'''
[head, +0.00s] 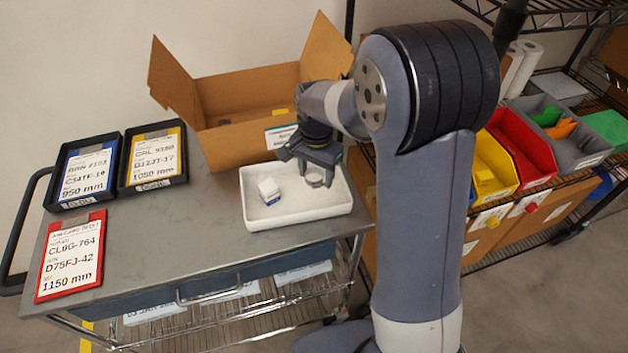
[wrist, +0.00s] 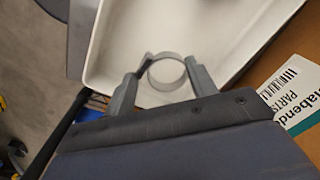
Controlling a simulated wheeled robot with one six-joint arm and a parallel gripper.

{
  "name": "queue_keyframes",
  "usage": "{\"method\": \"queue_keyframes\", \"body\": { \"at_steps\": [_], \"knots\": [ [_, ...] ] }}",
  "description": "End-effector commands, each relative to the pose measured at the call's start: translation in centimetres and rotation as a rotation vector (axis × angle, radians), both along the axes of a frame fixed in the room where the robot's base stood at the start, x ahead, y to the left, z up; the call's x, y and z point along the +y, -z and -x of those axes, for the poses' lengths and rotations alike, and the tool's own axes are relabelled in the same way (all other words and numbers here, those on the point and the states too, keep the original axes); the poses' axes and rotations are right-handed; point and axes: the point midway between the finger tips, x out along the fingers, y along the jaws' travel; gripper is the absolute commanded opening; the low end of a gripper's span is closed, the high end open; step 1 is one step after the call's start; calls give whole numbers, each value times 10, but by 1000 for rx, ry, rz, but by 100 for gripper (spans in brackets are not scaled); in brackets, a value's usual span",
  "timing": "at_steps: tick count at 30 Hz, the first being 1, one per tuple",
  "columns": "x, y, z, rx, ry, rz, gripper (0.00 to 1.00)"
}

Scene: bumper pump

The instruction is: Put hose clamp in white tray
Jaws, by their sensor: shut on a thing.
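The hose clamp (wrist: 166,73) is a grey metal ring between the two fingers of my gripper (wrist: 162,80) in the wrist view. My gripper is shut on it. In the head view, my gripper (head: 317,180) holds the clamp (head: 318,181) over the right part of the white tray (head: 300,216). I cannot tell whether the clamp touches the tray floor. The tray sits on the grey cart top, and its inner surface (wrist: 130,30) fills much of the wrist view.
A small white and blue box (head: 269,190) lies in the tray's left part. An open cardboard box (head: 240,130) stands behind the tray. Black label trays (head: 88,172) and a red card (head: 70,256) lie to the left. Coloured bins (head: 520,150) fill a shelf at right.

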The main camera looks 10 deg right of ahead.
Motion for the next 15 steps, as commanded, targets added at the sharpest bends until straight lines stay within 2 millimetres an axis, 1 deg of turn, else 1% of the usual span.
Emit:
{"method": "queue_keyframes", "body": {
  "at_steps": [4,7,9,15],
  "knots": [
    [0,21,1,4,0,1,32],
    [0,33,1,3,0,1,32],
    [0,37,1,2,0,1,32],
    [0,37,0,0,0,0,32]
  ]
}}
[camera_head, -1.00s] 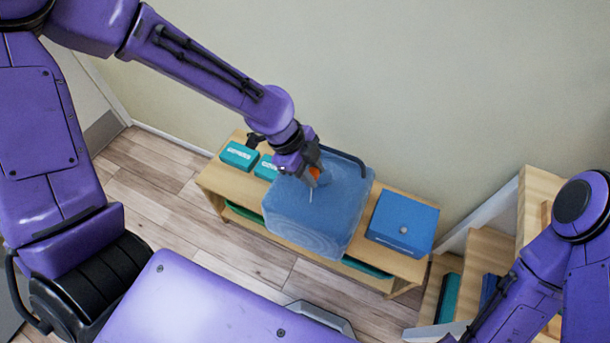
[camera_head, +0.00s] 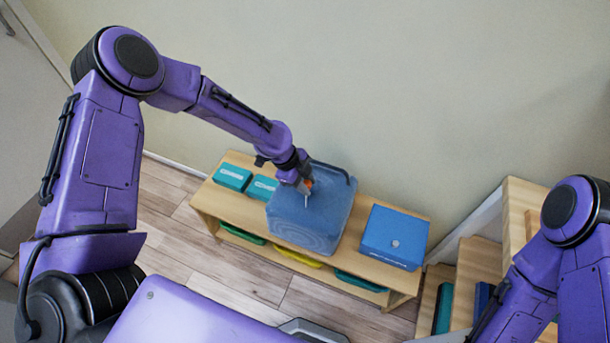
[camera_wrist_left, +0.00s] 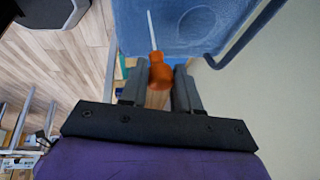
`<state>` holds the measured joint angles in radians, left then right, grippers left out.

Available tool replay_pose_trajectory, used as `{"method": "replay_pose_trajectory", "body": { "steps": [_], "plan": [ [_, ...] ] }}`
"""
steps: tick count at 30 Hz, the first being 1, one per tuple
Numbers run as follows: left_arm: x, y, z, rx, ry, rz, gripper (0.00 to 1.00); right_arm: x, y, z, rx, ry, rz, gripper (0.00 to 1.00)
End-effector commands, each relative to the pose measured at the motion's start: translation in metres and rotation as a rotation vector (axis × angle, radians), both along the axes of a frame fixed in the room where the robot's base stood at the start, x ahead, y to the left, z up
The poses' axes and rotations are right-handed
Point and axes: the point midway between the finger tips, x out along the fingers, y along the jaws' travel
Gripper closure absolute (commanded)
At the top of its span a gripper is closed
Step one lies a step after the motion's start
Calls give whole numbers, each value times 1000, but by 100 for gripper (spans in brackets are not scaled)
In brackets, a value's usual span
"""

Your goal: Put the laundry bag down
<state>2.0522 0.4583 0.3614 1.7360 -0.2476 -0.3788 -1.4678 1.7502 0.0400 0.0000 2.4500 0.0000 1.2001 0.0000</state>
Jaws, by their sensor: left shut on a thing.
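The laundry bag (camera_head: 312,217) is a bulky, box-like blue thing with a dark bar along its far edge. It is over the middle of the low wooden bench (camera_head: 235,207); I cannot tell whether its underside touches the bench. My left gripper (camera_head: 304,185) is at the top of the bag, shut on an orange piece with a thin white stem that moves with the bag. The left wrist view shows this orange piece (camera_wrist_left: 160,72) between the fingers, with the blue bag (camera_wrist_left: 185,25) beyond. My right gripper is out of view; only its arm shows.
Two teal boxes (camera_head: 232,177) lie left of the bag on the bench, and a blue box (camera_head: 394,237) stands to its right. Green and yellow items (camera_head: 298,257) are on the lower shelf. Wooden steps (camera_head: 475,262) stand at the right. A wall is behind.

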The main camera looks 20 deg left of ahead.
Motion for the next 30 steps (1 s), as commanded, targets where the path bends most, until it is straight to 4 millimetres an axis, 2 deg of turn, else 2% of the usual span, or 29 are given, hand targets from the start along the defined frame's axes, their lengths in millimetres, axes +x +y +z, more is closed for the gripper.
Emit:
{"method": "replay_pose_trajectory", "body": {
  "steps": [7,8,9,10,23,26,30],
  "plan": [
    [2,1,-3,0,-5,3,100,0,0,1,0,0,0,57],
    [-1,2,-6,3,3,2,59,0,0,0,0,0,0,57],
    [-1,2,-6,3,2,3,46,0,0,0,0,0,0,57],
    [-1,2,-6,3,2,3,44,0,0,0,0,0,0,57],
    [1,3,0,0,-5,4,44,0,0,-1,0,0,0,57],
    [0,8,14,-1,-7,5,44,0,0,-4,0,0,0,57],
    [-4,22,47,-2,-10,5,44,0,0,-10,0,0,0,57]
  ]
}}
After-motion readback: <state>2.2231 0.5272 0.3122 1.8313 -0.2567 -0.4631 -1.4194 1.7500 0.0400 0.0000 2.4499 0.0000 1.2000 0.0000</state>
'''
→ **Stated goal**
Gather every line from the entries above where the word "handed" appears, and copy them.

→ **Correct response**
  "description": "End-effector commands, each relative to the pose measured at the call's start: translation in centimetres and rotation as a rotation vector (axis × angle, radians), both along the axes of a frame fixed in the room where the robot's base stood at the start, x ahead, y to the left, z up; the call's x, y and z point along the +y, -z and -x of those axes, for the poses' lengths and rotations alike, and the tool's own axes are relabelled in the same way (all other words and numbers here, those on the point and the states too, keep the original axes); the poses' axes and rotations are right-handed; point and axes: the point midway between the finger tips, x out along the fingers, y along the jaws' travel; gripper is the absolute commanded opening; the low end of a gripper's span is closed, the high end open; step 1 is one step after the call's start; calls give whole numbers, each value times 10, but by 1000 for rx, ry, rz, but by 100 for gripper (spans in brackets are not scaled); in brackets, a value's usual span",
The poses' axes and rotations are right-handed

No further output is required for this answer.